Within the records below, reproduce without change the lines from the line that has "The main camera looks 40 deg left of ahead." through the line that has "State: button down", and only those.

EXCERPTED RECORDS:
— Start —

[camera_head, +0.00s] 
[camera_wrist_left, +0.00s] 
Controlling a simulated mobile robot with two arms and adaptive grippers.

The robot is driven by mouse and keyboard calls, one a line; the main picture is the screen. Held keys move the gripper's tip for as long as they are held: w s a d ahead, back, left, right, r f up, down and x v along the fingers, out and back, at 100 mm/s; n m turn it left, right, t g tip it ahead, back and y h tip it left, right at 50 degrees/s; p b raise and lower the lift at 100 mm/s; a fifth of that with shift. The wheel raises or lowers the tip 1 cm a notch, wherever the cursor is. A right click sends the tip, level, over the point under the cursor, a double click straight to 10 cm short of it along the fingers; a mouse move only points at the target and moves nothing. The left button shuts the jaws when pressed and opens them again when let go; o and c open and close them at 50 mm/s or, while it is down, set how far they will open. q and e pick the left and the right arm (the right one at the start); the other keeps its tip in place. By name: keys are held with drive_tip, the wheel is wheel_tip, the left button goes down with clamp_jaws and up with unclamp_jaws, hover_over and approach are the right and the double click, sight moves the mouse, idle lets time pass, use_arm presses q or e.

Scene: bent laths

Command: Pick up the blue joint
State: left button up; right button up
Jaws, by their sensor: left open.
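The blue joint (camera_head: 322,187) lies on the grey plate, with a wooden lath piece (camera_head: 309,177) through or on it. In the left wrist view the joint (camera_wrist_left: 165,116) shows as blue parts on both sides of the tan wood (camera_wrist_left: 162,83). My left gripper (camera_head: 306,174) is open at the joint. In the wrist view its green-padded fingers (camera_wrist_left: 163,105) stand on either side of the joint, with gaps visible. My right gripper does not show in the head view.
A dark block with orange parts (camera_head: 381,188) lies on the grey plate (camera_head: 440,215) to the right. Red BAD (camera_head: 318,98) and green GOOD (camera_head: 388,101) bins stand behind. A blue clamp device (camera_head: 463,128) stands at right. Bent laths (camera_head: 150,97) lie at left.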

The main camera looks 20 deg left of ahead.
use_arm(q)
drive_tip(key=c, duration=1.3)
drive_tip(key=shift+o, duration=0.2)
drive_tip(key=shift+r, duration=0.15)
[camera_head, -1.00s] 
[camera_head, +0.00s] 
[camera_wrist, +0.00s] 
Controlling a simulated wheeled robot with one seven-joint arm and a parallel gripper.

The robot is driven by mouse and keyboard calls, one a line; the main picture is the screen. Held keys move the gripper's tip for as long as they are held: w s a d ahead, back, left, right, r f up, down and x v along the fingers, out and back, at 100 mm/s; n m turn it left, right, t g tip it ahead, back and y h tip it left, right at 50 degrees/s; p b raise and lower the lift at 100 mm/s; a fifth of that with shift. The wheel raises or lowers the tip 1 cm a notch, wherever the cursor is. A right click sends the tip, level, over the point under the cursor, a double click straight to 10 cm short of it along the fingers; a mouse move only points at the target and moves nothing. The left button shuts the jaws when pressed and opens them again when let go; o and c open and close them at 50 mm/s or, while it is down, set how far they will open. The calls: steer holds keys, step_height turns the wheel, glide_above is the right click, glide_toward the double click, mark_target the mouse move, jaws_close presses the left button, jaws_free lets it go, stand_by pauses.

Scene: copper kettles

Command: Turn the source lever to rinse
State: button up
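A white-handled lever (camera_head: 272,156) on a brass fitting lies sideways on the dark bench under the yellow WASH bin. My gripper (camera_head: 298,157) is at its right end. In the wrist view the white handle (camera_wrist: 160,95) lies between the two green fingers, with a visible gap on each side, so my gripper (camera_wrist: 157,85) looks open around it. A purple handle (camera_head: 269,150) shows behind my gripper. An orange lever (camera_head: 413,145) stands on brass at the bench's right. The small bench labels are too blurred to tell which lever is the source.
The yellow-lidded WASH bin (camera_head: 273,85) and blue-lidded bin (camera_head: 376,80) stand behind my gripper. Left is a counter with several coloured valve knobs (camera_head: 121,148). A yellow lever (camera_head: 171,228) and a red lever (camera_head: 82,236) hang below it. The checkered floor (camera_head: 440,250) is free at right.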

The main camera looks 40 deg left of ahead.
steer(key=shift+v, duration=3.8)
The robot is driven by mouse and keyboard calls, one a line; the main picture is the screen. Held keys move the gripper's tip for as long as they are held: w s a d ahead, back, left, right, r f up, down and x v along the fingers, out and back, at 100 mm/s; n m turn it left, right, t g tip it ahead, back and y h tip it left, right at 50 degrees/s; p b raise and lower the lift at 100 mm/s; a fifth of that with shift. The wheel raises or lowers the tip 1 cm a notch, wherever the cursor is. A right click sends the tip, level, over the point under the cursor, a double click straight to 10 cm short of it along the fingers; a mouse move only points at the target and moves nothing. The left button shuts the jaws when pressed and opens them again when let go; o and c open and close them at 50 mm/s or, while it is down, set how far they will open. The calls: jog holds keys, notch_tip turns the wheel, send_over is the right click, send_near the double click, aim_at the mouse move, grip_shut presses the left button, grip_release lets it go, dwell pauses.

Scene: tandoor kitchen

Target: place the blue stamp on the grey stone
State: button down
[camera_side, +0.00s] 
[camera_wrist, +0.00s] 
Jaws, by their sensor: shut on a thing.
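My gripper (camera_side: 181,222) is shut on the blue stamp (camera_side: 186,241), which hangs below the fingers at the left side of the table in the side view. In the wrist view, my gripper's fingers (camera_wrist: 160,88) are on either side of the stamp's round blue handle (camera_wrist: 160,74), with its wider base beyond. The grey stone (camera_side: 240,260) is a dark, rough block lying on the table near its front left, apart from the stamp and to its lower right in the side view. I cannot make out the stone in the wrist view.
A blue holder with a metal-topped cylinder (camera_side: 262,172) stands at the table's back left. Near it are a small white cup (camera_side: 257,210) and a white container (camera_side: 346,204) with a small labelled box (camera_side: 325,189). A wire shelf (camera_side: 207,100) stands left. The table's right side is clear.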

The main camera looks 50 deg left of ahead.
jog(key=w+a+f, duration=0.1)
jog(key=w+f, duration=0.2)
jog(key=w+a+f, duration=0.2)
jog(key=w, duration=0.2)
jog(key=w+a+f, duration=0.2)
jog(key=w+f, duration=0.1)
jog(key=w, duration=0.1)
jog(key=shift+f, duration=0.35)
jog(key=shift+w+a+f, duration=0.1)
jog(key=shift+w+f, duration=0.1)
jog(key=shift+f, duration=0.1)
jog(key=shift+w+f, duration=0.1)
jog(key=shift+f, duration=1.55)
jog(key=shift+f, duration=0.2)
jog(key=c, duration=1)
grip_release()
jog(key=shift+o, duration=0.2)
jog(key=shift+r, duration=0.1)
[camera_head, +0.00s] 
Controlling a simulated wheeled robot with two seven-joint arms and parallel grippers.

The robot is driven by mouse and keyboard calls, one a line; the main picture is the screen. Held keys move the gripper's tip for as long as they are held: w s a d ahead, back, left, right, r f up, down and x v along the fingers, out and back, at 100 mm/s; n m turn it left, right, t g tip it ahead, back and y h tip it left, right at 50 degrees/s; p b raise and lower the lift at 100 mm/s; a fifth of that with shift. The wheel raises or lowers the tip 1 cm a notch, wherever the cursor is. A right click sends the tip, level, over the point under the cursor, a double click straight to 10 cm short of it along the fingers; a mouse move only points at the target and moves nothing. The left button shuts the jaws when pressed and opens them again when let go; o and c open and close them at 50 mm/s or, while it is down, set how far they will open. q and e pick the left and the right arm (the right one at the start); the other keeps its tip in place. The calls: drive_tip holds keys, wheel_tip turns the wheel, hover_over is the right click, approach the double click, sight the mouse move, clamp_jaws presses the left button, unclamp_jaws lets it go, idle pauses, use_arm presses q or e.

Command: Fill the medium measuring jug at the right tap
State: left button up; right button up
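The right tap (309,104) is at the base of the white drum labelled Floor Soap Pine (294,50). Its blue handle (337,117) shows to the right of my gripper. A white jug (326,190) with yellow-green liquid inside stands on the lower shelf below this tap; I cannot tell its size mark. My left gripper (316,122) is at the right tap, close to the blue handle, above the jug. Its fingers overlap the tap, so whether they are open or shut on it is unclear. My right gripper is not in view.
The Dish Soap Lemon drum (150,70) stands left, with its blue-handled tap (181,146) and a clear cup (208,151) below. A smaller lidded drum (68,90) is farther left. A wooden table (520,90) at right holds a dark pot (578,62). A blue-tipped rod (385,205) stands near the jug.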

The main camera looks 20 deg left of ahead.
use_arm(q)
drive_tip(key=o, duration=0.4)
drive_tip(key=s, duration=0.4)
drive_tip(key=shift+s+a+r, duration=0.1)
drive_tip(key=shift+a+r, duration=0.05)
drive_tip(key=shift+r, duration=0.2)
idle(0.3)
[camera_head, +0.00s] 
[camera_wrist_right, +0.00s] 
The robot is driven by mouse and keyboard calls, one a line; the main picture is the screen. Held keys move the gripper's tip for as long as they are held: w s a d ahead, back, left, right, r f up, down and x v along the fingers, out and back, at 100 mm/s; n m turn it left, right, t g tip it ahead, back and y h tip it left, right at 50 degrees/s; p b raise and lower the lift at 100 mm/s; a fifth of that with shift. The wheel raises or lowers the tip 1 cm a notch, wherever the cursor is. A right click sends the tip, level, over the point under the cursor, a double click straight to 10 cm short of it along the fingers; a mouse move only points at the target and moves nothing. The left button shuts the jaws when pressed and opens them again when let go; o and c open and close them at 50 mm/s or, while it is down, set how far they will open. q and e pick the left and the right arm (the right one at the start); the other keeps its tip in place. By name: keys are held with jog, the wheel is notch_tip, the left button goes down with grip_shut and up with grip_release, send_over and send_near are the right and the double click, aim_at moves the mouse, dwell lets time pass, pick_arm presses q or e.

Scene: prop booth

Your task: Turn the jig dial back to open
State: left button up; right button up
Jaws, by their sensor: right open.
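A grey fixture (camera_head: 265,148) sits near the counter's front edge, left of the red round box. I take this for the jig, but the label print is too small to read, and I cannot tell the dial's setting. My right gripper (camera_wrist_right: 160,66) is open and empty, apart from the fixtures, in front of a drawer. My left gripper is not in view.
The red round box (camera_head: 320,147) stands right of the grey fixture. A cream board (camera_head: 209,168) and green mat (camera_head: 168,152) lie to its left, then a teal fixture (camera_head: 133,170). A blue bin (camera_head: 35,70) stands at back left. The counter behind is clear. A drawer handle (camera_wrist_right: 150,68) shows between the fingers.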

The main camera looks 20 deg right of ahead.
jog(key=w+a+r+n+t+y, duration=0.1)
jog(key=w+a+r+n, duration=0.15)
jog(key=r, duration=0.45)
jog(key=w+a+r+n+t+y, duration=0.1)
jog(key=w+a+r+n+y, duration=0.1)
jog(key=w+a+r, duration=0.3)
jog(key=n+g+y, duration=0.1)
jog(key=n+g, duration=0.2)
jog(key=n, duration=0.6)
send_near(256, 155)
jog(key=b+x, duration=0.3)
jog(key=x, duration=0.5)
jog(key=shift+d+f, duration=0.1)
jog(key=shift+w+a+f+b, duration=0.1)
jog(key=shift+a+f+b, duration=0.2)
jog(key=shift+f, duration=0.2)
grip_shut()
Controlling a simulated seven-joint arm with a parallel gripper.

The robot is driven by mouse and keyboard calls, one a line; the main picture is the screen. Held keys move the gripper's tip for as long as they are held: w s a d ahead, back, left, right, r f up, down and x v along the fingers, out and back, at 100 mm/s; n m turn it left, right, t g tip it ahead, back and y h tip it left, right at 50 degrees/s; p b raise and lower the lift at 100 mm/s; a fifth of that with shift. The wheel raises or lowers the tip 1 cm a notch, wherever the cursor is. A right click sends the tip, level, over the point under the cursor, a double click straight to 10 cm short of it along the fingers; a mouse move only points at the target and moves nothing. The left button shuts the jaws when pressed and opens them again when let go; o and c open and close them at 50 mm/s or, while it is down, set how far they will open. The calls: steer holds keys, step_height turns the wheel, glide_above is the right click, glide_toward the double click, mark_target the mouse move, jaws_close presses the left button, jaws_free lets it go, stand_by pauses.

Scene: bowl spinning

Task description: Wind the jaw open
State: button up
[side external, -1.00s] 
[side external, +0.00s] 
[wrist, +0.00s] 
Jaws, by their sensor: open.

— End —

COMPLETED TASK:
The main camera looks 40 deg left of ahead.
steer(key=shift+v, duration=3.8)
The robot is driven by mouse and keyboard calls, one a line; the main picture is the screen. Held keys move the gripper's tip for as long as they are held: w s a d ahead, back, left, right, r f up, down and x v along the fingers, out and back, at 100 mm/s; n m turn it left, right, t g tip it ahead, back and y h tip it left, right at 50 degrees/s; p b raise and lower the lift at 100 mm/s; a fifth of that with shift. The wheel raises or lowers the tip 1 cm a notch, wherever the cursor is. A right click sends the tip, level, over the point under the cursor, a double click straight to 10 cm short of it along the fingers; a mouse move only points at the target and moves nothing. The left button shuts the jaws when pressed and opens them again when let go; o and c open and close them at 50 mm/s or, while it is down, set how far they will open. The calls: jog holds keys, notch_tip turns the wheel, send_over is the right click, send_near the double click, aim_at the mouse move, grip_shut presses the left button, grip_release lets it go, dwell pauses.

Scene: tandoor kitchen

Target: place the blue stamp on the grey stone
State: button down

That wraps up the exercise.